Given request: Find and copy each line of the records where the string "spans" shows up.

Dataset records:
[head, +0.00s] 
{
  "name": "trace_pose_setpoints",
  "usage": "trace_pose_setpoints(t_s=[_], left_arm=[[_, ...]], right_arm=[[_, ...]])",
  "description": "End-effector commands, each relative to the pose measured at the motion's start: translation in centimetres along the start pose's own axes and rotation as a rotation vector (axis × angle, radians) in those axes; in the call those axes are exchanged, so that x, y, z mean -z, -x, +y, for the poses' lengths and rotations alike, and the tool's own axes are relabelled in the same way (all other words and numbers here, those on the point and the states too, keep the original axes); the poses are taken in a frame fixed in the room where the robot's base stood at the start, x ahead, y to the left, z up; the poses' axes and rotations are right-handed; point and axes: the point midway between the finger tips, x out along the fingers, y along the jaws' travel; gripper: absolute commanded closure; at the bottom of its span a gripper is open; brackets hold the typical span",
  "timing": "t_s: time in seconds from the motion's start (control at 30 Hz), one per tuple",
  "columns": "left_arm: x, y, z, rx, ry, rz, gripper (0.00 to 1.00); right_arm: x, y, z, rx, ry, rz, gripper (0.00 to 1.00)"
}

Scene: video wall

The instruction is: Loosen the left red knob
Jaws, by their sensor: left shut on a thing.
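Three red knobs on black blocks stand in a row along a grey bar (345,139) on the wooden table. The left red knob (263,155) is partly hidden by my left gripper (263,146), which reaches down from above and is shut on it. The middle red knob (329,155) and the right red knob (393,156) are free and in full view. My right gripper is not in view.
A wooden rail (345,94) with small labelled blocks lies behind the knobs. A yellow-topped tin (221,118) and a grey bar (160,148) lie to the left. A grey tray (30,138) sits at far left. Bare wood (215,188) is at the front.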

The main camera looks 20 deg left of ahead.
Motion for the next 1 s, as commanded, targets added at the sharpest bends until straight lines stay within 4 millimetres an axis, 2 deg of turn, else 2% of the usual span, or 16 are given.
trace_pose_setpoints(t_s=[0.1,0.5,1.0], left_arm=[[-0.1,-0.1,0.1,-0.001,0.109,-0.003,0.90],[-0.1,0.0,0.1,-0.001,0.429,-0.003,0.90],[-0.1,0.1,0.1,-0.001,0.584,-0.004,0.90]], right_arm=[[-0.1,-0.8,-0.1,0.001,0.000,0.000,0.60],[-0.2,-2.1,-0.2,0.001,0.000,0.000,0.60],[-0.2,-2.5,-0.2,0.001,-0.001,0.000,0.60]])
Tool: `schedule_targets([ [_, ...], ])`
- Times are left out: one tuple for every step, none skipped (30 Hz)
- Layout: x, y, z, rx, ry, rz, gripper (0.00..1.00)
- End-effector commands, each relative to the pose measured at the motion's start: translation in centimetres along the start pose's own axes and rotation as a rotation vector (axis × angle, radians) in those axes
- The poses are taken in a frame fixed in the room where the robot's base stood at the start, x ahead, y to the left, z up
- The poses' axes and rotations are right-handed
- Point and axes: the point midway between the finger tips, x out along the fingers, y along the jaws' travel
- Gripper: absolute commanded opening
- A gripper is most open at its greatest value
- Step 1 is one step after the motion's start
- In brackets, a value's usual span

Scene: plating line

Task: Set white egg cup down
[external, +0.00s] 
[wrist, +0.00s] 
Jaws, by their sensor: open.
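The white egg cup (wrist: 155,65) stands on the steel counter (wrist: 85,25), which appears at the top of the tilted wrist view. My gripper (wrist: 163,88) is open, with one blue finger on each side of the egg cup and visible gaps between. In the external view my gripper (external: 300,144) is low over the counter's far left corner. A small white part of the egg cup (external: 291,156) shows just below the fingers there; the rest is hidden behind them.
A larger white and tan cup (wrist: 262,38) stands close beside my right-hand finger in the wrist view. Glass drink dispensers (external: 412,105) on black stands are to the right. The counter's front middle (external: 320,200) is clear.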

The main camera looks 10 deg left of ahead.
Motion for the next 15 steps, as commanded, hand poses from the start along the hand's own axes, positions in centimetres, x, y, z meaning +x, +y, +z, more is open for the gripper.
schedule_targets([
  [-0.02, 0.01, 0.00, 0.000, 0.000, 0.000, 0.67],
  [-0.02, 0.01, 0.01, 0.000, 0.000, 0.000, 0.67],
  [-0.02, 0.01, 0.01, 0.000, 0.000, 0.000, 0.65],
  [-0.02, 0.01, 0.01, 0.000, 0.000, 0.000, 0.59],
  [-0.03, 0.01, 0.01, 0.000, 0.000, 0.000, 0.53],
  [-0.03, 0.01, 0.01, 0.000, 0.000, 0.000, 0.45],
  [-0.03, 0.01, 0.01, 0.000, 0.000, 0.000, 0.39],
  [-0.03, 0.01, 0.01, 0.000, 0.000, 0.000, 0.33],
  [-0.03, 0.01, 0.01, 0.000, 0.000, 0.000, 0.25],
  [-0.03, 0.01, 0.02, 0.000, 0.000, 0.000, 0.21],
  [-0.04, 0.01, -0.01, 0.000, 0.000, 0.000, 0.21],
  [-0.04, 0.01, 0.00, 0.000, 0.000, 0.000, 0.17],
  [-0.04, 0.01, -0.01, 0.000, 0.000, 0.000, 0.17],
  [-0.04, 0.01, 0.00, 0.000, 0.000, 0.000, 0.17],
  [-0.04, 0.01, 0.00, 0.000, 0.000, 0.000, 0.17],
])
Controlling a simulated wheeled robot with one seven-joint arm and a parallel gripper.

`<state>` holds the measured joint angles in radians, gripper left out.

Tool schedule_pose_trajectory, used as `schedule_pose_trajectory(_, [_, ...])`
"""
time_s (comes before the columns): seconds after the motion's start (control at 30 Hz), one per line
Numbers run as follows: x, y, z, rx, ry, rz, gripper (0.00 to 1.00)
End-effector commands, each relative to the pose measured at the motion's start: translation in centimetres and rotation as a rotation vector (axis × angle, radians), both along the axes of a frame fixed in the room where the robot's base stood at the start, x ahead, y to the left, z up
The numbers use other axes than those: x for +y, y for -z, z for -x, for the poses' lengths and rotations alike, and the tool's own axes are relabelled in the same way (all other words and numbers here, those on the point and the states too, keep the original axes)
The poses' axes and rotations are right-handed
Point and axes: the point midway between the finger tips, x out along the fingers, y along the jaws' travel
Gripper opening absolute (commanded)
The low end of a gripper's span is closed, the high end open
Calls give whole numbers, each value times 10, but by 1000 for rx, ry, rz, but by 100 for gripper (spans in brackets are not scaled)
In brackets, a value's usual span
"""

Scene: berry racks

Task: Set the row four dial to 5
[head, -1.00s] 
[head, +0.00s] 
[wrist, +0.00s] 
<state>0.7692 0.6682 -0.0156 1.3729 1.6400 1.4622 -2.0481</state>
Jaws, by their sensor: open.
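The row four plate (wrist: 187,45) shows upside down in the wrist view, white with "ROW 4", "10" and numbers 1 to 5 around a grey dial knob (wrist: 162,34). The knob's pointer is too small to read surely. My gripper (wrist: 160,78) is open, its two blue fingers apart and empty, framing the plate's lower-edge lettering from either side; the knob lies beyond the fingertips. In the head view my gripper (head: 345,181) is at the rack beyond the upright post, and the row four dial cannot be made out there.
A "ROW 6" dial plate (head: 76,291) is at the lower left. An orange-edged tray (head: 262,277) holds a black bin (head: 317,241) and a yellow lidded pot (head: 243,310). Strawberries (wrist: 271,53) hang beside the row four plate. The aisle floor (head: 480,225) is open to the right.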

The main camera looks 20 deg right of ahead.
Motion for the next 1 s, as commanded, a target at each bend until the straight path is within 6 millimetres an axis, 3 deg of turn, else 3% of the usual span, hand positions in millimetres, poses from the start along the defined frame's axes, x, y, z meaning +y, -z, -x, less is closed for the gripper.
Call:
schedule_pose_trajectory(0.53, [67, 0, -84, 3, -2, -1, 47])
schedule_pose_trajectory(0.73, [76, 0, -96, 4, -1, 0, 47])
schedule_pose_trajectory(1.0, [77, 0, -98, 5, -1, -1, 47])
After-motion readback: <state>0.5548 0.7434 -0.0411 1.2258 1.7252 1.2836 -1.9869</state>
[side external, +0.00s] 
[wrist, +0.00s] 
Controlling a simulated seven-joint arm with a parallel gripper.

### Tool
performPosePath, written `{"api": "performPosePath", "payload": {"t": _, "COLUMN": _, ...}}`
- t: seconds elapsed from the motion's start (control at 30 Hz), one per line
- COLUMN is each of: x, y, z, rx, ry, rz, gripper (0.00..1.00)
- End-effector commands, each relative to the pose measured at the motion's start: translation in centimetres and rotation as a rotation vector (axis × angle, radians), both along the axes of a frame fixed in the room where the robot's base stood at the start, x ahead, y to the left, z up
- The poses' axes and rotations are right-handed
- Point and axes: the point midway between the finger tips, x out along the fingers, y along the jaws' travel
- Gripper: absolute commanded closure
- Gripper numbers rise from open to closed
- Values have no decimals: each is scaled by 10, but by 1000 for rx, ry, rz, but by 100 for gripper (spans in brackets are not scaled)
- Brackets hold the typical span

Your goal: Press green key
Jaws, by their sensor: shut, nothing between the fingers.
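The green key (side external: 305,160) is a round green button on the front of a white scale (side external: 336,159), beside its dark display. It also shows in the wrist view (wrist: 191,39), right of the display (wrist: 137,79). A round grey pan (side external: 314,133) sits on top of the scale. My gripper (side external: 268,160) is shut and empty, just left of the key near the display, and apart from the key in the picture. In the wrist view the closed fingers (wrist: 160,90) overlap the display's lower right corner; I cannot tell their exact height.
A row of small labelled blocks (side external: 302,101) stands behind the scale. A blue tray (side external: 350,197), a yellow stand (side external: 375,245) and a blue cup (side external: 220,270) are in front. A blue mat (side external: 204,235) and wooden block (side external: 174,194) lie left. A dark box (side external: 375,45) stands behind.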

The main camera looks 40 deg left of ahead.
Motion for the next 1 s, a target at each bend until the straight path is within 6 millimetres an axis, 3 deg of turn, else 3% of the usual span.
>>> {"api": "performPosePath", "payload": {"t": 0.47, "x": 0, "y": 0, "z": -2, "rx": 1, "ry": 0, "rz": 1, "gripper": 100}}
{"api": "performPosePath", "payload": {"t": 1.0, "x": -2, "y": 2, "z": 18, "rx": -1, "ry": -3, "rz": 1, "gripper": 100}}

Task response:
Calls give whole numbers, each value times 10, but by 1000 for rx, ry, rz, but by 100 for gripper (spans in brackets are not scaled)
- Values have no decimals: each is scaled by 10, but by 1000 for rx, ry, rz, but by 100 for gripper (spans in brackets are not scaled)

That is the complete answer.